The CNIL’s restricted committee, which is responsible for imposing sanctions, fined the companies Google LLC and Google Ireland Limited a total of 100 million euros for having placed advertising cookies on the computers of users of the search engine google.fr, without obtaining prior consent and without providing adequate information, the data watchdog said.

The committee also fined Amazon Europe Core 35 million euros for having placed advertising cookies on users’ computers, from the page amazon.fr, without obtaining prior consent and without providing adequate information, CNIL said.

Both the companies updated their websites in September to ensure that no cookie is placed without prior consent of the user.

READ: Facebook Fined $6 Million For Passing User Information To Other Companies

However, CNIL’s restricted committee found that the new information banner set up still does not allow the users living in France to understand that the cookies are mainly used to propose personalized ads and that they were still not informed that they could refuse these cookies.
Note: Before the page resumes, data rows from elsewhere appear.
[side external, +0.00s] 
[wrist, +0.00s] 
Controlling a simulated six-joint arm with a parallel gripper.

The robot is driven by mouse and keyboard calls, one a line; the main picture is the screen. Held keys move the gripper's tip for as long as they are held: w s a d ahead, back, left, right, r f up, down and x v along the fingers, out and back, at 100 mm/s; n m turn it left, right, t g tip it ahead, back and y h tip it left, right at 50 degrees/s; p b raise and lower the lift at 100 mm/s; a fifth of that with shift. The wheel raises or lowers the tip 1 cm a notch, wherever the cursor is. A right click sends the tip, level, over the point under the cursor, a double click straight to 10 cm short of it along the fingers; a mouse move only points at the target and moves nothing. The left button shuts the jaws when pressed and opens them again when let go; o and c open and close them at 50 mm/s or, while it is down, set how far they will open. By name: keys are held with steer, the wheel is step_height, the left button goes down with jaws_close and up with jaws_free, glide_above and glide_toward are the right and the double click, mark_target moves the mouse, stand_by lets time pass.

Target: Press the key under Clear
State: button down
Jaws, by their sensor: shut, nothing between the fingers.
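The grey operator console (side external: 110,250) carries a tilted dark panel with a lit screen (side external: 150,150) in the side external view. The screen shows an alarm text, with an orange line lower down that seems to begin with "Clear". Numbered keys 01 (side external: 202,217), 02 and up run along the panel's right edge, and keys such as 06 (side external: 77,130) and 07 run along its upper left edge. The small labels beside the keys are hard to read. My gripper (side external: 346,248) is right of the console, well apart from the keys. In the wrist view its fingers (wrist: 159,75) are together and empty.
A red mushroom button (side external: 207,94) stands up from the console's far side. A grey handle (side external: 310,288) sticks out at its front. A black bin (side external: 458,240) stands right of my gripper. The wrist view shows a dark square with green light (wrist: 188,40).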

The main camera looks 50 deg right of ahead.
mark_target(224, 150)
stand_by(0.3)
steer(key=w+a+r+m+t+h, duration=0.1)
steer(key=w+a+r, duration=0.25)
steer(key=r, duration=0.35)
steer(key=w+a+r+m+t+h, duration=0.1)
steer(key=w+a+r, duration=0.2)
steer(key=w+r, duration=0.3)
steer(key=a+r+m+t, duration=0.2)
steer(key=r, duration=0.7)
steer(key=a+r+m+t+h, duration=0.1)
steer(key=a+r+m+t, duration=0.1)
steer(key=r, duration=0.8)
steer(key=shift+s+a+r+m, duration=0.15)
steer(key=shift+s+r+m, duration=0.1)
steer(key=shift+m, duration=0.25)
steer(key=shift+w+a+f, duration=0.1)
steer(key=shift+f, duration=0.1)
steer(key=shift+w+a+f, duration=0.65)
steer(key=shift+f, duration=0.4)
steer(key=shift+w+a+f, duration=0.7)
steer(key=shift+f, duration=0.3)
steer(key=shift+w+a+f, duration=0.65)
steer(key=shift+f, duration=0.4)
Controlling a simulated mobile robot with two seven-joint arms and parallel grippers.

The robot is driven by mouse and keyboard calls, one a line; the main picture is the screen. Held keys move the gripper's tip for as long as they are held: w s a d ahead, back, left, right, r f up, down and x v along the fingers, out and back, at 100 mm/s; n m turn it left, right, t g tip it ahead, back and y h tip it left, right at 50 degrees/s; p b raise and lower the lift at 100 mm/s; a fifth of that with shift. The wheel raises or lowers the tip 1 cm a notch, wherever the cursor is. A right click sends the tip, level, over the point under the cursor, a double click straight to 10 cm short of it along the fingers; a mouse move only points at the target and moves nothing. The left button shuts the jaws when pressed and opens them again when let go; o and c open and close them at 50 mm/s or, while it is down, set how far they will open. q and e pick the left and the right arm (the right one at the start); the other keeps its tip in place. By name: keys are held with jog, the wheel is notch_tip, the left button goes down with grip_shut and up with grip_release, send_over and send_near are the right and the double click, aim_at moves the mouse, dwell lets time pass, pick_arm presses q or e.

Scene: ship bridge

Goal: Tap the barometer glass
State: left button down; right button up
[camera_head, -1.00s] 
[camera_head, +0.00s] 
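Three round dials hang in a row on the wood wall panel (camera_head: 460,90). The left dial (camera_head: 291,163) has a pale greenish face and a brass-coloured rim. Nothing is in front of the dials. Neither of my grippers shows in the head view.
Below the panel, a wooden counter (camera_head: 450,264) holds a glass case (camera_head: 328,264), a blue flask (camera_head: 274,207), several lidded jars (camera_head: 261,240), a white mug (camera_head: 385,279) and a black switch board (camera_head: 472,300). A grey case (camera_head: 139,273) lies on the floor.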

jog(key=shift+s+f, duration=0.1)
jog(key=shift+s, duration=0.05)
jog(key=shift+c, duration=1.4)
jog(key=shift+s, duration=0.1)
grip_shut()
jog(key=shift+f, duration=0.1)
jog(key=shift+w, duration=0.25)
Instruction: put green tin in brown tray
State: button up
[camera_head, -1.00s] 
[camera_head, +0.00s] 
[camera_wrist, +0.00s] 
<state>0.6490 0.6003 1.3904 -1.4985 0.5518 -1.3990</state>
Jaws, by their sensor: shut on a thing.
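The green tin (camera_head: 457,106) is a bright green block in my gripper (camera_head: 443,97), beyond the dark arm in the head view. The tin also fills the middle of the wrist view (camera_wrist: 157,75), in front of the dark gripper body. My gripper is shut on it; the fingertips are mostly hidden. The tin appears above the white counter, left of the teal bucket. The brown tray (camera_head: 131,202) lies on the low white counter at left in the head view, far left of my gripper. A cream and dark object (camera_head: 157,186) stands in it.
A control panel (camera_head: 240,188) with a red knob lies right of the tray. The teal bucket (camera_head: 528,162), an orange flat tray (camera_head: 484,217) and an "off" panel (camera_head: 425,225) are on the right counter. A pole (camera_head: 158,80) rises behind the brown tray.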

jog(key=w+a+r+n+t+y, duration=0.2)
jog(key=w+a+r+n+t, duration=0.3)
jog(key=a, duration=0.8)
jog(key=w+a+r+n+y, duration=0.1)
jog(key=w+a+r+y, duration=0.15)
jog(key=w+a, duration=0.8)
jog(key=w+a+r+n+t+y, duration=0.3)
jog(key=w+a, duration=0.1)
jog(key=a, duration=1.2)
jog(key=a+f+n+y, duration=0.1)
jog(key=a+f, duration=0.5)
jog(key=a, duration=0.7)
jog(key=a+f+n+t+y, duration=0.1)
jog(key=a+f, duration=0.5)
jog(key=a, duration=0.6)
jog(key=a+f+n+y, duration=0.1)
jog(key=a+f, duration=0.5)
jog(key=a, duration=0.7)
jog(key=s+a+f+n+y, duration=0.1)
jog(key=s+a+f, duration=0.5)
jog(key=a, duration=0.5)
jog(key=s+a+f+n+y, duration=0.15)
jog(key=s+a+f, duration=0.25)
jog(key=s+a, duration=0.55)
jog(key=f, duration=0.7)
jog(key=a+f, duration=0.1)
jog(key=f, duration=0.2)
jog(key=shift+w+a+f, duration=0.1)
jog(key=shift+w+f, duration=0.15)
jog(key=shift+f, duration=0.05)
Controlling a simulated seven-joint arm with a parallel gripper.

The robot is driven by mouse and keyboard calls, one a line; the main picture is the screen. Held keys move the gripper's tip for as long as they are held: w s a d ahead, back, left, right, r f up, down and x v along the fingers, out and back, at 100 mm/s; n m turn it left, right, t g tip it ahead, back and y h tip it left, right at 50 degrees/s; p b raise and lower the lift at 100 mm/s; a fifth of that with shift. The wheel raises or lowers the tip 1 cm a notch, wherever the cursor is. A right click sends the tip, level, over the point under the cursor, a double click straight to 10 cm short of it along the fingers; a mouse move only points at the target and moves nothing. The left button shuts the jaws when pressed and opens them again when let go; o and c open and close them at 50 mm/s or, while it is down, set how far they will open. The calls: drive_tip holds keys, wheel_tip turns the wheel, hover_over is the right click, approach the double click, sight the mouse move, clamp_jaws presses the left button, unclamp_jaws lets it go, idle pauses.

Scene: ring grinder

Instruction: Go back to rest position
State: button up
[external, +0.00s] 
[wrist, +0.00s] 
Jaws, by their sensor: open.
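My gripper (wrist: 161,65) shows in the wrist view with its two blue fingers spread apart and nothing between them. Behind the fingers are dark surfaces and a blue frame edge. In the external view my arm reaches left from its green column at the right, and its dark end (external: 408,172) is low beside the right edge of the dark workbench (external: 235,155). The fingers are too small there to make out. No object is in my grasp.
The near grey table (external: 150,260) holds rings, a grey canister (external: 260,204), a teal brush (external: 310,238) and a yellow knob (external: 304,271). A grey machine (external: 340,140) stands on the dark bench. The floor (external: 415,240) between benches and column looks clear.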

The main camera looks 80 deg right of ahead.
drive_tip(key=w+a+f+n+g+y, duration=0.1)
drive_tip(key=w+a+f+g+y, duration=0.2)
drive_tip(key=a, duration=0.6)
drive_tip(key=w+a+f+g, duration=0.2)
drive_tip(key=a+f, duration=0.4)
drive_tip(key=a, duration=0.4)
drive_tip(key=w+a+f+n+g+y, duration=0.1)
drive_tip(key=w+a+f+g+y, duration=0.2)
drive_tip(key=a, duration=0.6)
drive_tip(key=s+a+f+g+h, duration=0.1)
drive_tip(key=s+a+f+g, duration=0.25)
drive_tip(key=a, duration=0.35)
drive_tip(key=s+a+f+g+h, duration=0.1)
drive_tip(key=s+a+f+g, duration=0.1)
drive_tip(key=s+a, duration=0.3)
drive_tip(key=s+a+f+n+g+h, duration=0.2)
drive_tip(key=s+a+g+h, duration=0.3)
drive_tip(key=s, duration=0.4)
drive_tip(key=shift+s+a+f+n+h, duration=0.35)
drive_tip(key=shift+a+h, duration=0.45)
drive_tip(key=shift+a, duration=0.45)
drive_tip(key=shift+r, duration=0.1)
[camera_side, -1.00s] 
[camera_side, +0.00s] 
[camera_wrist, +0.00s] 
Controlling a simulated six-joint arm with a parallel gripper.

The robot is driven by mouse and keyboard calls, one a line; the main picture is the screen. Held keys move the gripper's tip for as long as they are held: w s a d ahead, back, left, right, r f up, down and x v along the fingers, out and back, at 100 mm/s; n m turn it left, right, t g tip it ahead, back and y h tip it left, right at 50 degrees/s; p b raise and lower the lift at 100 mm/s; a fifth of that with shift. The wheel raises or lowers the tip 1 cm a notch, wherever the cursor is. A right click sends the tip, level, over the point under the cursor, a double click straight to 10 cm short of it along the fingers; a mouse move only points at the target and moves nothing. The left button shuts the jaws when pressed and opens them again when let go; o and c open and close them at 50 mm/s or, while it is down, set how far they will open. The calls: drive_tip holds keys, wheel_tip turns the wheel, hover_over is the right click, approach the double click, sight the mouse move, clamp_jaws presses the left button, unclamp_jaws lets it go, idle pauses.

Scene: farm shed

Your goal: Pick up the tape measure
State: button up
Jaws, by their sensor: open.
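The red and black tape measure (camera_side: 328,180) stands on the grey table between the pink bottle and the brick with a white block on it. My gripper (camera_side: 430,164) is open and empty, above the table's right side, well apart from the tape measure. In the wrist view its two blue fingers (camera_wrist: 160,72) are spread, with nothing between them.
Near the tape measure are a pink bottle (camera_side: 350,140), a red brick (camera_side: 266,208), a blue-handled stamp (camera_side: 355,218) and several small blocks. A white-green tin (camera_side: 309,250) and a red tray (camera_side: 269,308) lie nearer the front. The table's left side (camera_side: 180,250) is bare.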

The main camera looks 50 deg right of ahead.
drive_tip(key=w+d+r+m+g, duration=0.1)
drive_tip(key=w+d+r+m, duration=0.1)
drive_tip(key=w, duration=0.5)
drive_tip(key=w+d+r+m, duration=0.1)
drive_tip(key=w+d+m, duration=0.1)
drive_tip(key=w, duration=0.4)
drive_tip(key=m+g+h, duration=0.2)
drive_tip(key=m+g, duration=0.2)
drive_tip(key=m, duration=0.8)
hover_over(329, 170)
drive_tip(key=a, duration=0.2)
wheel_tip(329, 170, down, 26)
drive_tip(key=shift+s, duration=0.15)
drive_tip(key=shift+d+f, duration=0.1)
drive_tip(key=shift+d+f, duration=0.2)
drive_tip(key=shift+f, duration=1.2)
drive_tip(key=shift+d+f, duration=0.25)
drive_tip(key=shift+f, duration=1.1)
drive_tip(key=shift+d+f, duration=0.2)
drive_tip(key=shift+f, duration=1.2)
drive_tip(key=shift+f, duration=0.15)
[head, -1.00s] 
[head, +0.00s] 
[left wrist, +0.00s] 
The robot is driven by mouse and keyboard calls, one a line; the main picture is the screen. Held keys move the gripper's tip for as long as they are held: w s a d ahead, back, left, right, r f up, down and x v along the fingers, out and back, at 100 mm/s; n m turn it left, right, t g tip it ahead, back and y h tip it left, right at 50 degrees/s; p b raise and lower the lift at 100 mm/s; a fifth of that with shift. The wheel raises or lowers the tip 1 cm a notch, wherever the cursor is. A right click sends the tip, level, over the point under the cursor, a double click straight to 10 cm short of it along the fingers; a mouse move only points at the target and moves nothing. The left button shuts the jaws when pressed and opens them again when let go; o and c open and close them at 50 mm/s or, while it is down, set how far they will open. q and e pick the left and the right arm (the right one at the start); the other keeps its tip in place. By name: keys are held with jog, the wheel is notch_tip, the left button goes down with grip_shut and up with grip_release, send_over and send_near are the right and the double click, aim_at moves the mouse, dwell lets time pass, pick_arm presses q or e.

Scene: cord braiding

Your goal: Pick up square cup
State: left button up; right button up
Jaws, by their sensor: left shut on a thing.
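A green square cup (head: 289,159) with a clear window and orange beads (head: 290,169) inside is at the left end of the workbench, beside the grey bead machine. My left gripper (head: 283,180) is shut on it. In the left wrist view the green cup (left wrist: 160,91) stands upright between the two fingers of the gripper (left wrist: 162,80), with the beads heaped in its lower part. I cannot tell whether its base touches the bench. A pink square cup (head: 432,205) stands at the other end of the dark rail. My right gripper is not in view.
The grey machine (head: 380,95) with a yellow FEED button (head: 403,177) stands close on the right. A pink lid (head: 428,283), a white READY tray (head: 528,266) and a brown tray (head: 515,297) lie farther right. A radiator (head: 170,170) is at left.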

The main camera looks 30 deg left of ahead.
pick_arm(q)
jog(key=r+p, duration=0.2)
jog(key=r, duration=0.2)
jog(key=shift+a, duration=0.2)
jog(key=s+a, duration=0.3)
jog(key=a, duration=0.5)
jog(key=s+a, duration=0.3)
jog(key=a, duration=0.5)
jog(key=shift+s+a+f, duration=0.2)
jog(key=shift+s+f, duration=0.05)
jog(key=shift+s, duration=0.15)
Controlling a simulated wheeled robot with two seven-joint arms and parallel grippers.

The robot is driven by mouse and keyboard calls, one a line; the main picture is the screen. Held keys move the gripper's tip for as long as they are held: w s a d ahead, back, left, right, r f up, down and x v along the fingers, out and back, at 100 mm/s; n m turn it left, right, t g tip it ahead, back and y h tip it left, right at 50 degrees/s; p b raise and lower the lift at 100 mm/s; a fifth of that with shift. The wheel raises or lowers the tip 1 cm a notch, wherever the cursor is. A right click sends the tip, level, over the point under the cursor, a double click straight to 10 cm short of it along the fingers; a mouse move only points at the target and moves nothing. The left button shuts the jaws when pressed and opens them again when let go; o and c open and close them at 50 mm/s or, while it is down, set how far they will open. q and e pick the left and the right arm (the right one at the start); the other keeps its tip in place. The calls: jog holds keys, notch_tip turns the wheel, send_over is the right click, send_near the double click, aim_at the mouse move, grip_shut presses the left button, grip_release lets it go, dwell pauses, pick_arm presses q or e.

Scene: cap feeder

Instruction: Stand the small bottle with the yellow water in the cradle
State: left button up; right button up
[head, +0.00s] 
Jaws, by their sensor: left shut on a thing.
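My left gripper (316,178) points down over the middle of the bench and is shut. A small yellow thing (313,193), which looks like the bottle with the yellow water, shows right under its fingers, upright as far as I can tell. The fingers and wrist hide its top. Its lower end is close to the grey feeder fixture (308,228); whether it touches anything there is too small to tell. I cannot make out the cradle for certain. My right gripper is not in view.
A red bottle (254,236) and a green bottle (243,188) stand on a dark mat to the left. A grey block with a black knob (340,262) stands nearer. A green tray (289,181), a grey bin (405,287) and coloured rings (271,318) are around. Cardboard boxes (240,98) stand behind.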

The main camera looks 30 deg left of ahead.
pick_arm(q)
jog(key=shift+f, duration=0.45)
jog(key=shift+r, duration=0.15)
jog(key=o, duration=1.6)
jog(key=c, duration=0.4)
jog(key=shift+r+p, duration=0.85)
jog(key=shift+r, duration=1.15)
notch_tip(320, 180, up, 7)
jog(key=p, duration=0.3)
As a consequence, in addition to the financial penalty, the restricted committee also ordered the companies to adequately inform individuals, in accordance with Article 82 of the French Data Protection Act, within three months after the notification of the decision.

Otherwise, the companies must pay a penalty payment of 100,000 euros for each day of delay, CNIL said.

Amazon said it disagreed with CNIL’s decision, The Verge reported.

“We continuously update our privacy practices to ensure that we meet the evolving needs and expectations of customers and regulators and fully comply with all applicable laws in every country in which we operate,” the company was quoted as saying.

Google said it stands by its efforts to provide information about tracking and control to users.

“Today’s decision under French ePrivacy laws overlooks these efforts and doesn’t account for the fact that French rules and regulatory guidance are uncertain and constantly evolving. We will continue to engage with the CNIL as we make ongoing improvements to better understand its concerns,” a spokesperson from Google was quoted as saying.